Indigenous Perspectives on Protected Areas
Setting the table for transformation
March 2018

Acknowledgments
The partner organizations, Ontario Nature, Plenty Canada, Walpole Island Land Trust and the Indigenous Environmental
Studies and Sciences program at Trent University, respectfully acknowledge that the gathering held in Peterborough was on
the traditional territory of the Mississauga Anishnaabeg. Today, this meeting place is still the home to many Indigenous people
from across Turtle Island and we are grateful to have the opportunity to work on this land.
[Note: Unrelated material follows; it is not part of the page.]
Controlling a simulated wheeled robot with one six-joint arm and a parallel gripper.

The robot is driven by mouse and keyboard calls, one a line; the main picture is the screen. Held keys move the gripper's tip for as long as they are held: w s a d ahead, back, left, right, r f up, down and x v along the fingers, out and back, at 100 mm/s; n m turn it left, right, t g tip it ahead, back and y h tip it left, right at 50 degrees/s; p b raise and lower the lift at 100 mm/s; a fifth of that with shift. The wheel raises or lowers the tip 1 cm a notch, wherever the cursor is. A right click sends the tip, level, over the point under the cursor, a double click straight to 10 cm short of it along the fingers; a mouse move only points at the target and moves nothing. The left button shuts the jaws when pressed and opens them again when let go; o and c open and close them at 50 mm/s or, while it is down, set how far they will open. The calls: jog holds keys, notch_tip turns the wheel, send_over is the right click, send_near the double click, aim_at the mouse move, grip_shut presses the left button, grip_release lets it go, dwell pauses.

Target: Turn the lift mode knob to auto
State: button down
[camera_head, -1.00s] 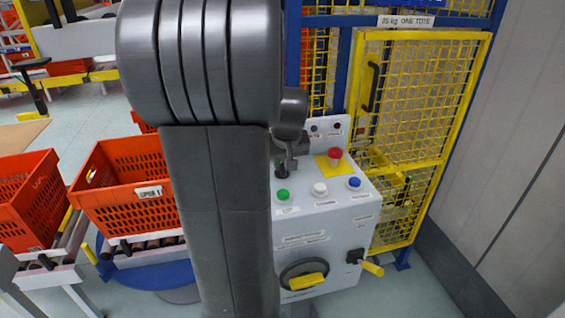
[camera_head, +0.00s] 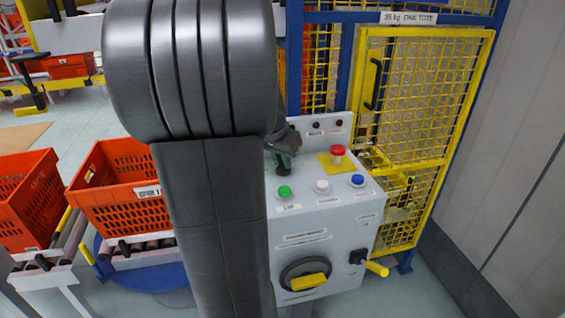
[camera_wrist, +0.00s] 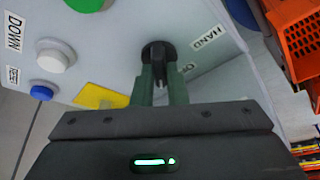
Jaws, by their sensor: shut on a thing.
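The lift mode knob (camera_wrist: 158,55) is a black knob on the top of the grey control box (camera_head: 325,215). In the wrist view my gripper (camera_wrist: 158,78) has its two green-grey fingers closed on the knob's grip from both sides. A "HAND" label (camera_wrist: 209,37) lies to the right of the knob, and part of another label shows below it, partly hidden by a finger. An auto label is not readable. In the head view my gripper (camera_head: 284,165) is at the back left of the box top, and my arm hides part of the area.
Green (camera_head: 284,192), white (camera_head: 322,187) and blue (camera_head: 357,180) buttons line the box's front edge. A red stop button (camera_head: 338,153) sits on a yellow plate behind. A yellow-handled rotary switch (camera_head: 308,281) is on the front. Orange totes (camera_head: 118,199) stand left; a yellow mesh gate (camera_head: 425,95) stands behind.

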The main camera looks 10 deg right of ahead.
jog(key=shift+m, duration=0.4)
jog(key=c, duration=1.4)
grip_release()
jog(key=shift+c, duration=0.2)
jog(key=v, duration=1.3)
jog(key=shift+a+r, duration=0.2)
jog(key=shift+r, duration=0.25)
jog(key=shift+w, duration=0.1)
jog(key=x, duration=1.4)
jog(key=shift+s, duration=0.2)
We would like to express our deep gratitude to the following individuals who shared the information and insights presented
in this summary paper: Rick Beaver, Chuck Commanda, Chris Craig, Eli Enns, Chief Patricia Faries, Theodore Flamand, Tim
Johnson, Deb Pella Keen, Miptoon, Gary Pritchard, Smiling Water (Mackenzie Lespérance), Dorothy Taylor, Jason Travers,
Luke Wassegijig and Doug Williams .
We would also like to acknowledge the valuable contributions of everyone who participated in the gathering in Peterborough
in October 2017.
We gratefully acknowledge the generous financial support of the Ontario Ministry of Natural Resources and Forestry, the
Ontario Biodiversity Council and Parks Canada for the Peterborough gathering, the follow-up meetings in Toronto and the
summary video and report. This report was made possible with the support of the Ontario Trillium Foundation.
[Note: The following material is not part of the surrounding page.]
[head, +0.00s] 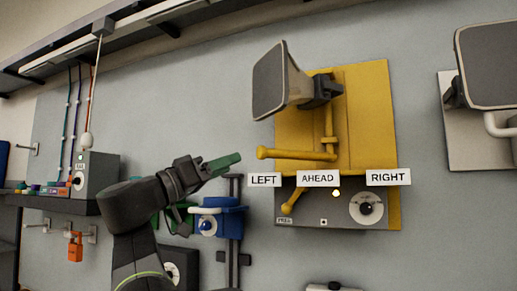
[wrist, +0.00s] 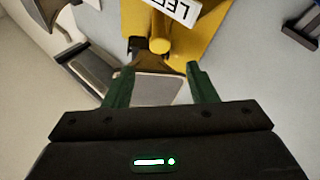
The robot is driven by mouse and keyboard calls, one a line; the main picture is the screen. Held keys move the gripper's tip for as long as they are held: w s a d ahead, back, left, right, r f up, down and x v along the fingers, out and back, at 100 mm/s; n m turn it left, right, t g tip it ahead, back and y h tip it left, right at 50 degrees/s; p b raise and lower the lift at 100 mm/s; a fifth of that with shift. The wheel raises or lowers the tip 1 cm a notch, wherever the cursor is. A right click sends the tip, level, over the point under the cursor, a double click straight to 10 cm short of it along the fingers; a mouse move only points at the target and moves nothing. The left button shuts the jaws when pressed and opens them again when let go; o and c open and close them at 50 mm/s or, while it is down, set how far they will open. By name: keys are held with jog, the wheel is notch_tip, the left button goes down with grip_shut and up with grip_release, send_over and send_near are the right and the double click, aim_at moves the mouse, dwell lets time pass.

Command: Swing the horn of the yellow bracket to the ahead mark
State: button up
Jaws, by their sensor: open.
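The yellow bracket (head: 365,115) is fixed to the grey wall panel, with a grey horn (head: 272,82) on a dark pivot. The horn is swung toward the left. A yellow handle bar (head: 290,154) sticks out to the left below the horn, above the LEFT label (head: 264,180). The AHEAD label (head: 318,178) is to its right, then the RIGHT label (head: 388,177). My gripper (head: 236,158) is open and empty, just left of the bar's rounded end. In the wrist view, that end (wrist: 159,46) shows beyond the open green fingertips (wrist: 160,68), apart from them.
A grey box with a dial (head: 366,208) and a yellow lever (head: 292,201) sits below the labels. A blue clamp-like fitting (head: 222,220) is below my gripper. Another horn (head: 490,65) on a white bracket is at right. Bare wall lies above my gripper.

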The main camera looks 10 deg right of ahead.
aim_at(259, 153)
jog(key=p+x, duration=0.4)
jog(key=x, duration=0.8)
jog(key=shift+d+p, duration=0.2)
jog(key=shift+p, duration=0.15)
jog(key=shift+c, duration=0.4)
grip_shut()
Research and writing: Sarah Hedges and Anne Bell
Copy editor: Sarah Weber
Design: Lisa Rebnord
Printing: DT&P
Front cover artwork: “Bluestem Balance” by Rick Beaver
Back cover photo: Dendroica cerulean, CC BY-NC-SA 2.0
Published by Ontario Nature, Plenty Canada, Walpole Island Land Trust and
the Indigenous Environmental Studies and Sciences program at Trent University.
This report can be downloaded free of charge at ontarionature.org/publications.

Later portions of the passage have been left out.